> Problem requirements: The data below needs to be returned exactly, line for line.
>> Begin Excerpted data
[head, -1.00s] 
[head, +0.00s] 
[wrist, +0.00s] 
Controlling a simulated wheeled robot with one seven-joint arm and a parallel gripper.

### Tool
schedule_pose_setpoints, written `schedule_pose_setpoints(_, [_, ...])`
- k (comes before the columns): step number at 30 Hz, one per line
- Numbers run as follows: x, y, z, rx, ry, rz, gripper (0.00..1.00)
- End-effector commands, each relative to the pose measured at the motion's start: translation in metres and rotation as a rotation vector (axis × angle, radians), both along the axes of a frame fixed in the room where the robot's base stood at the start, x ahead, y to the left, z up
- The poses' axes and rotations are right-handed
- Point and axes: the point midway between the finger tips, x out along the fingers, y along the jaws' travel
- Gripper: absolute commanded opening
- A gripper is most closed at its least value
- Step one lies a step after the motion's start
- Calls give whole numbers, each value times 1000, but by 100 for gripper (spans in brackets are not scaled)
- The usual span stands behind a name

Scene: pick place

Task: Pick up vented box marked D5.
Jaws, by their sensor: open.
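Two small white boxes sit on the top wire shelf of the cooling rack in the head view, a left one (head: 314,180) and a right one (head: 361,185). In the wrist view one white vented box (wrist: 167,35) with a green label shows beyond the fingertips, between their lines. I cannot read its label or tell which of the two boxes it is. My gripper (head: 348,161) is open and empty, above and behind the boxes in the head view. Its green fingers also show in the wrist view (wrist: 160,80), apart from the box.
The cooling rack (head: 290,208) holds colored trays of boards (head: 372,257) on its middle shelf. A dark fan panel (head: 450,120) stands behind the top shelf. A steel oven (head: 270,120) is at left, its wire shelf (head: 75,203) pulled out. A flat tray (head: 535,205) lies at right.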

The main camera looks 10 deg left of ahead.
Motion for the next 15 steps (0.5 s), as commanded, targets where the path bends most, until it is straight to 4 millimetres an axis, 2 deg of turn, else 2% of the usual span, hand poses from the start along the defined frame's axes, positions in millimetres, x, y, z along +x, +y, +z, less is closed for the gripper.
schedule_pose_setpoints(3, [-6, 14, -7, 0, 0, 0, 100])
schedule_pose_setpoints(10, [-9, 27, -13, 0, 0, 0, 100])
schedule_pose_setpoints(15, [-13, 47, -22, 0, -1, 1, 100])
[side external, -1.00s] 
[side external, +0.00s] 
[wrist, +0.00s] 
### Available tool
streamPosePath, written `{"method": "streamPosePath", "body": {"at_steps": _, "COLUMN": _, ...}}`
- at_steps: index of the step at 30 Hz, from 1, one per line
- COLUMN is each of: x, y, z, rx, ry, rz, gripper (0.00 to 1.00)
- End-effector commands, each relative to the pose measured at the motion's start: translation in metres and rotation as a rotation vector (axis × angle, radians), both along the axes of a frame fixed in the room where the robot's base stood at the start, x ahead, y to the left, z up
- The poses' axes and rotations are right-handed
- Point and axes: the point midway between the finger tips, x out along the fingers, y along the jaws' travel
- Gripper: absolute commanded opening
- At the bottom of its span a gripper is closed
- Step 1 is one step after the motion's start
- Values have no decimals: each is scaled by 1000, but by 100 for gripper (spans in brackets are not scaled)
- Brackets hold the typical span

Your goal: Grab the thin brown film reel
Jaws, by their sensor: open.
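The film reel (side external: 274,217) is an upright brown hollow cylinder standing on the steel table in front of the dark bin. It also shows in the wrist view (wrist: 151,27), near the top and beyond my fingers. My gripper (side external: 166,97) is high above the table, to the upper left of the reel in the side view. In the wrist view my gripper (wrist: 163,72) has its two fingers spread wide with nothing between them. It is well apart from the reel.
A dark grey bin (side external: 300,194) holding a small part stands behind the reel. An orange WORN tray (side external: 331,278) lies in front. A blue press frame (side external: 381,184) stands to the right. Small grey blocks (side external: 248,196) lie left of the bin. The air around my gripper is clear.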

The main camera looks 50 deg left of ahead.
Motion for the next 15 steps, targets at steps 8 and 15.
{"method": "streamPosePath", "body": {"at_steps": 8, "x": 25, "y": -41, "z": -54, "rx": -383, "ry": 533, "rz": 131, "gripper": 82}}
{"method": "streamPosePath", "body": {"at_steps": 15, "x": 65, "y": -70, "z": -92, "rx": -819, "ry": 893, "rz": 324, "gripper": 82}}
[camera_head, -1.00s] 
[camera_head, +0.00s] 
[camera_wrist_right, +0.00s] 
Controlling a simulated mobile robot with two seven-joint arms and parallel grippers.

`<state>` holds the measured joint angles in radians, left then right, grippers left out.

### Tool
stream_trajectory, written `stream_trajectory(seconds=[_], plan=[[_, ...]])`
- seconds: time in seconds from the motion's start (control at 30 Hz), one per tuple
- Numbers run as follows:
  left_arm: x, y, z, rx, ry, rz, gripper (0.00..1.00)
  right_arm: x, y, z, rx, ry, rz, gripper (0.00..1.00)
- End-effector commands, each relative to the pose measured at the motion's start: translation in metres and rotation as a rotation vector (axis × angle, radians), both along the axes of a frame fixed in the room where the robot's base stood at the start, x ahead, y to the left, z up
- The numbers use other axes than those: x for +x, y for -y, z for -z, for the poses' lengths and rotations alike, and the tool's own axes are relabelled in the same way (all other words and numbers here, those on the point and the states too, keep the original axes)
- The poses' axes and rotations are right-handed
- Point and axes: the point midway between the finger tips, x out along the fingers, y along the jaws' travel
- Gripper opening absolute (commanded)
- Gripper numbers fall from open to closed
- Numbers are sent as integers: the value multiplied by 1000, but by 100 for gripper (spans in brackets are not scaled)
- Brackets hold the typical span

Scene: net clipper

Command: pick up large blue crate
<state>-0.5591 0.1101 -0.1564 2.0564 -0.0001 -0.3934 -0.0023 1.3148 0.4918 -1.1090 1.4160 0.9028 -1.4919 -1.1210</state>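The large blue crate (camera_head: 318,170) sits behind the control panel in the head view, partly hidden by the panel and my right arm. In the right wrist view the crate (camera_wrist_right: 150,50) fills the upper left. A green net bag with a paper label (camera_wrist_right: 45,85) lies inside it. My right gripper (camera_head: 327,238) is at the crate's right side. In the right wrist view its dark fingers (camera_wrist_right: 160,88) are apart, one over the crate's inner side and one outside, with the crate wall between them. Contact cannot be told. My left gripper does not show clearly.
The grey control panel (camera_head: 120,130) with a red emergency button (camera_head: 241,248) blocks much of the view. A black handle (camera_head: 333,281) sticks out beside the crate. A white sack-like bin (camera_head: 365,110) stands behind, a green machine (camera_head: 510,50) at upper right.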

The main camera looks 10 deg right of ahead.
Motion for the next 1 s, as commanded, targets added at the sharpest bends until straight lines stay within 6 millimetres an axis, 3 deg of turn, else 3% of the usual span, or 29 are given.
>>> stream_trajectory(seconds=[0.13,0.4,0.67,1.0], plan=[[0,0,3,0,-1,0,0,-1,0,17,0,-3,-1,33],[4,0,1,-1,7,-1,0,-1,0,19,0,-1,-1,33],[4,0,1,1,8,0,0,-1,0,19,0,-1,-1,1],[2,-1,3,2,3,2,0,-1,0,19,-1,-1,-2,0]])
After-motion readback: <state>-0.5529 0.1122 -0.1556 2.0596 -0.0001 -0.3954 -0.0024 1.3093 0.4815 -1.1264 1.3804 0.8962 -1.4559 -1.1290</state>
>> End Excerpted data
> Reply:
[head, -1.00s] 
[head, +0.00s] 
[wrist, +0.00s] 
Controlling a simulated wheeled robot with one seven-joint arm and a parallel gripper.

### Tool
schedule_pose_setpoints, written `schedule_pose_setpoints(_, [_, ...])`
- k (comes before the columns): step number at 30 Hz, one per line
- Numbers run as follows: x, y, z, rx, ry, rz, gripper (0.00..1.00)
- End-effector commands, each relative to the pose measured at the motion's start: translation in metres and rotation as a rotation vector (axis × angle, radians), both along the axes of a frame fixed in the room where the robot's base stood at the start, x ahead, y to the left, z up
- The poses' axes and rotations are right-handed
- Point and axes: the point midway between the finger tips, x out along the fingers, y along the jaws' travel
- Gripper: absolute commanded opening
- A gripper is most closed at its least value
- Step one lies a step after the motion's start
- Calls give whole numbers, each value times 1000, but by 100 for gripper (spans in brackets are not scaled)
- The usual span stands behind a name

Scene: pick place

Task: Pick up vented box marked D5.
Jaws, by their sensor: open.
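Two small white boxes sit on the top wire shelf of the cooling rack in the head view, a left one (head: 314,180) and a right one (head: 361,185). In the wrist view one white vented box (wrist: 167,35) with a green label shows beyond the fingertips, between their lines. I cannot read its label or tell which of the two boxes it is. My gripper (head: 348,161) is open and empty, above and behind the boxes in the head view. Its green fingers also show in the wrist view (wrist: 160,80), apart from the box.
The cooling rack (head: 290,208) holds colored trays of boards (head: 372,257) on its middle shelf. A dark fan panel (head: 450,120) stands behind the top shelf. A steel oven (head: 270,120) is at left, its wire shelf (head: 75,203) pulled out. A flat tray (head: 535,205) lies at right.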

The main camera looks 10 deg left of ahead.
Motion for the next 15 steps (0.5 s), as commanded, targets where the path bends most, until it is straight to 4 millimetres an axis, 2 deg of turn, else 2% of the usual span, hand poses from the start along the defined frame's axes, positions in millimetres, x, y, z along +x, +y, +z, less is closed for the gripper.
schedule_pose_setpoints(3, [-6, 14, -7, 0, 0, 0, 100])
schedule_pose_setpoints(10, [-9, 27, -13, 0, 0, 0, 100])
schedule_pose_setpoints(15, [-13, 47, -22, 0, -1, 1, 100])
[side external, -1.00s] 
[side external, +0.00s] 
[wrist, +0.00s] 
### Available tool
streamPosePath, written `{"method": "streamPosePath", "body": {"at_steps": _, "COLUMN": _, ...}}`
- at_steps: index of the step at 30 Hz, from 1, one per line
- COLUMN is each of: x, y, z, rx, ry, rz, gripper (0.00 to 1.00)
- End-effector commands, each relative to the pose measured at the motion's start: translation in metres and rotation as a rotation vector (axis × angle, radians), both along the axes of a frame fixed in the room where the robot's base stood at the start, x ahead, y to the left, z up
- The poses' axes and rotations are right-handed
- Point and axes: the point midway between the finger tips, x out along the fingers, y along the jaws' travel
- Gripper: absolute commanded opening
- At the bottom of its span a gripper is closed
- Step 1 is one step after the motion's start
- Values have no decimals: each is scaled by 1000, but by 100 for gripper (spans in brackets are not scaled)
- Brackets hold the typical span

Your goal: Grab the thin brown film reel
Jaws, by their sensor: open.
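The film reel (side external: 274,217) is an upright brown hollow cylinder standing on the steel table in front of the dark bin. It also shows in the wrist view (wrist: 151,27), near the top and beyond my fingers. My gripper (side external: 166,97) is high above the table, to the upper left of the reel in the side view. In the wrist view my gripper (wrist: 163,72) has its two fingers spread wide with nothing between them. It is well apart from the reel.
A dark grey bin (side external: 300,194) holding a small part stands behind the reel. An orange WORN tray (side external: 331,278) lies in front. A blue press frame (side external: 381,184) stands to the right. Small grey blocks (side external: 248,196) lie left of the bin. The air around my gripper is clear.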

The main camera looks 50 deg left of ahead.
Motion for the next 15 steps, targets at steps 8 and 15.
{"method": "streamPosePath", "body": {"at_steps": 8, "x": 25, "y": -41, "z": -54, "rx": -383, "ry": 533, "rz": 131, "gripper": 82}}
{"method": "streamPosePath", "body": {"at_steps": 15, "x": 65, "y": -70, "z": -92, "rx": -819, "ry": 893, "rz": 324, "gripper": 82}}
[camera_head, -1.00s] 
[camera_head, +0.00s] 
[camera_wrist_right, +0.00s] 
Controlling a simulated mobile robot with two seven-joint arms and parallel grippers.

`<state>` holds the measured joint angles in radians, left then right, grippers left out.

### Tool
stream_trajectory, written `stream_trajectory(seconds=[_], plan=[[_, ...]])`
- seconds: time in seconds from the motion's start (control at 30 Hz), one per tuple
- Numbers run as follows:
  left_arm: x, y, z, rx, ry, rz, gripper (0.00..1.00)
  right_arm: x, y, z, rx, ry, rz, gripper (0.00..1.00)
- End-effector commands, each relative to the pose measured at the motion's start: translation in metres and rotation as a rotation vector (axis × angle, radians), both along the axes of a frame fixed in the room where the robot's base stood at the start, x ahead, y to the left, z up
- The numbers use other axes than those: x for +x, y for -y, z for -z, for the poses' lengths and rotations alike, and the tool's own axes are relabelled in the same way (all other words and numbers here, those on the point and the states too, keep the original axes)
- The poses' axes and rotations are right-handed
- Point and axes: the point midway between the finger tips, x out along the fingers, y along the jaws' travel
- Gripper opening absolute (commanded)
- Gripper numbers fall from open to closed
- Numbers are sent as integers: the value multiplied by 1000, but by 100 for gripper (spans in brackets are not scaled)
- Brackets hold the typical span

Scene: net clipper

Command: pick up large blue crate
<state>-0.5591 0.1101 -0.1564 2.0564 -0.0001 -0.3934 -0.0023 1.3148 0.4918 -1.1090 1.4160 0.9028 -1.4919 -1.1210</state>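The large blue crate (camera_head: 318,170) sits behind the control panel in the head view, partly hidden by the panel and my right arm. In the right wrist view the crate (camera_wrist_right: 150,50) fills the upper left. A green net bag with a paper label (camera_wrist_right: 45,85) lies inside it. My right gripper (camera_head: 327,238) is at the crate's right side. In the right wrist view its dark fingers (camera_wrist_right: 160,88) are apart, one over the crate's inner side and one outside, with the crate wall between them. Contact cannot be told. My left gripper does not show clearly.
The grey control panel (camera_head: 120,130) with a red emergency button (camera_head: 241,248) blocks much of the view. A black handle (camera_head: 333,281) sticks out beside the crate. A white sack-like bin (camera_head: 365,110) stands behind, a green machine (camera_head: 510,50) at upper right.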

The main camera looks 10 deg right of ahead.
Motion for the next 1 s, as commanded, targets added at the sharpest bends until straight lines stay within 6 millimetres an axis, 3 deg of turn, else 3% of the usual span, or 29 are given.
>>> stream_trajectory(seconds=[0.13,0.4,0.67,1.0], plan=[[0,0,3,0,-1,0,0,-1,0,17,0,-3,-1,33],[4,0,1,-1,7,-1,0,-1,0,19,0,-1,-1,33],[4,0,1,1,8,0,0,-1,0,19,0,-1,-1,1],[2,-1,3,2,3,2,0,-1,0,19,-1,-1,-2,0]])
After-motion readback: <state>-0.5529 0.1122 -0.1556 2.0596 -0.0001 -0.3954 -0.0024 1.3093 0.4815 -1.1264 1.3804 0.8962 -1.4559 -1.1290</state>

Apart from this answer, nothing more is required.